* [WHAT YOU ARE ASKED TO DO]: Copy every line, leaving nothing out and adding nothing.

--- Begin GIVEN INFORMATION ---

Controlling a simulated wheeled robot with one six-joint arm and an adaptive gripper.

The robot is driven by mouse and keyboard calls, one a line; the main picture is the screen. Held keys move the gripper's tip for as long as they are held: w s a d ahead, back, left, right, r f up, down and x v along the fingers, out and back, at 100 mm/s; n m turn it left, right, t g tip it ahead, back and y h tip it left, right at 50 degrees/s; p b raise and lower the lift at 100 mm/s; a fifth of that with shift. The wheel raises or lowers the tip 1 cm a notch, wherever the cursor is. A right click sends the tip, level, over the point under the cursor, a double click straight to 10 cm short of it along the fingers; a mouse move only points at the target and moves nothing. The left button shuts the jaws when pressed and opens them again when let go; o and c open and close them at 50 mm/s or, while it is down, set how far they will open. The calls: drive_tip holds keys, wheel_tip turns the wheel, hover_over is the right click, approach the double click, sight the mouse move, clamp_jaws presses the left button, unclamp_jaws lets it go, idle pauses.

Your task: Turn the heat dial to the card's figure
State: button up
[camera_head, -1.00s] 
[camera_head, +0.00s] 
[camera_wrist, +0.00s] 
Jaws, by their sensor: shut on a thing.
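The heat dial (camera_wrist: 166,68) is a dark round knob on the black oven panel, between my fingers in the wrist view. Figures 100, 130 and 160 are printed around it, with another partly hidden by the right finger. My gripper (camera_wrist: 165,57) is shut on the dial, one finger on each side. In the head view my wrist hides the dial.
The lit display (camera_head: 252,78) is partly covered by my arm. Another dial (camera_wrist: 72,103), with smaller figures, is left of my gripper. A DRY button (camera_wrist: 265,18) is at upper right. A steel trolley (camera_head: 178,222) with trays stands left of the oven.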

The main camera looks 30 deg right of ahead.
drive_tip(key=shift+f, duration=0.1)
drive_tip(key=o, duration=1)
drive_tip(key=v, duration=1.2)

--- End GIVEN INFORMATION ---

* [THE RESULT]:
Controlling a simulated wheeled robot with one six-joint arm and an adaptive gripper.

The robot is driven by mouse and keyboard calls, one a line; the main picture is the screen. Held keys move the gripper's tip for as long as they are held: w s a d ahead, back, left, right, r f up, down and x v along the fingers, out and back, at 100 mm/s; n m turn it left, right, t g tip it ahead, back and y h tip it left, right at 50 degrees/s; p b raise and lower the lift at 100 mm/s; a fifth of that with shift. The wheel raises or lowers the tip 1 cm a notch, wherever the cursor is. A right click sends the tip, level, over the point under the cursor, a double click straight to 10 cm short of it along the fingers; a mouse move only points at the target and moves nothing. The left button shuts the jaws when pressed and opens them again when let go; o and c open and close them at 50 mm/s or, while it is down, set how far they will open. The calls: drive_tip holds keys, wheel_tip turns the wheel, hover_over is the right click, approach the double click, sight the mouse move, clamp_jaws presses the left button, unclamp_jaws lets it go, idle pauses.

Your task: Turn the heat dial to the card's figure
State: button up
[camera_head, -1.00s] 
[camera_head, +0.00s] 
[camera_wrist, +0.00s] 
Jaws, by their sensor: shut on a thing.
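The heat dial (camera_wrist: 166,68) is a dark round knob on the black oven panel, between my fingers in the wrist view. Figures 100, 130 and 160 are printed around it, with another partly hidden by the right finger. My gripper (camera_wrist: 165,57) is shut on the dial, one finger on each side. In the head view my wrist hides the dial.
The lit display (camera_head: 252,78) is partly covered by my arm. Another dial (camera_wrist: 72,103), with smaller figures, is left of my gripper. A DRY button (camera_wrist: 265,18) is at upper right. A steel trolley (camera_head: 178,222) with trays stands left of the oven.

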The main camera looks 30 deg right of ahead.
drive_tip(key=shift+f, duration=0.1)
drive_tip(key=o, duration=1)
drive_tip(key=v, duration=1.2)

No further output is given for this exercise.